By: Cindy Trumbore,  Susan Roth Age Level: 6-9

“This moving depiction of ecological innovation centers on a project spearheaded by Dr. Gordon Sato to plant mangrove trees, which grow easily in salt water, in the village of Hargigo in the impoverished African nation of Eritrea. Graceful prose alternates with cumulative verse to relay the benefits that the trees provided for the community: ‘These are the fishermen/ Who catch the fish/ That swim in the roots,/ Of the mangrove trees.’ Resembling papier-mâché, Roth’s textural mixed-media collages become increasingly lively as the new ecosystem flourishes.” — Publisher’s Weekly

Wangari’s Trees of Peace

By: Jeanette Winter

“Wangari lives under an umbrella of green trees in the shadow of Mount Kenya in Africa.” So begins this tribute to Wangari Maathai, a young woman who saw deforestation turn the lush lands of Kenya into a barren desert. Wangari began to plant seedlings and encouraged the women around her to do the same.

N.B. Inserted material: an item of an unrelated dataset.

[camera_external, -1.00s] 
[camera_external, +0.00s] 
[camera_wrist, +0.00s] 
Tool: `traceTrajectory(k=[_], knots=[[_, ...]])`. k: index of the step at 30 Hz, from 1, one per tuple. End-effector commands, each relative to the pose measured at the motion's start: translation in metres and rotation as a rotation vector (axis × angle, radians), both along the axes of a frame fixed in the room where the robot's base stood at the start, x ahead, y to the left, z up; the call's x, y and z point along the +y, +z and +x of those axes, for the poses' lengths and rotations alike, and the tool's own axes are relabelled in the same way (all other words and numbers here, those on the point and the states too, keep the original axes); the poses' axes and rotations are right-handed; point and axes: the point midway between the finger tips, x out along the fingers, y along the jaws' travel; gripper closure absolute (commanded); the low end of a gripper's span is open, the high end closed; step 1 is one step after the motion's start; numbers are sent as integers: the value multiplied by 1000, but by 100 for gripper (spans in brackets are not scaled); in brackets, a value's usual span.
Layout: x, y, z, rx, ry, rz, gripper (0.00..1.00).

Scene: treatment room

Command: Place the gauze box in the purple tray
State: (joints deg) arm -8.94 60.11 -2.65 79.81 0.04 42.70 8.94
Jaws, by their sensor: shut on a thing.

By 2004, 30 million trees had been planted and Wangari won the Nobel Peace Prize. Jeanette Winter skillfully presents both Wangari’s successes and challenges through spare text and bold illustrations. An author’s note provides additional information about Wangari’s life story.

Dirt: The Scoop on Soil

By: Natalie M. Rosinsky Illustrated by: Sheree Boyd Age Level: 6-9 Language: Spanish

Dig in to the wondrous world of dirt! In this introduction to soil, young science and nature lovers will discover  the components of dirt, how it’s made, and how to maintain healthy soil for the environment. Alongside charming illustrations, award-winning author Natalie M. Rosinsky delivers fun, fact-filled text for an engaging read-aloud or beginning read-alone. Includes hands-on experiments!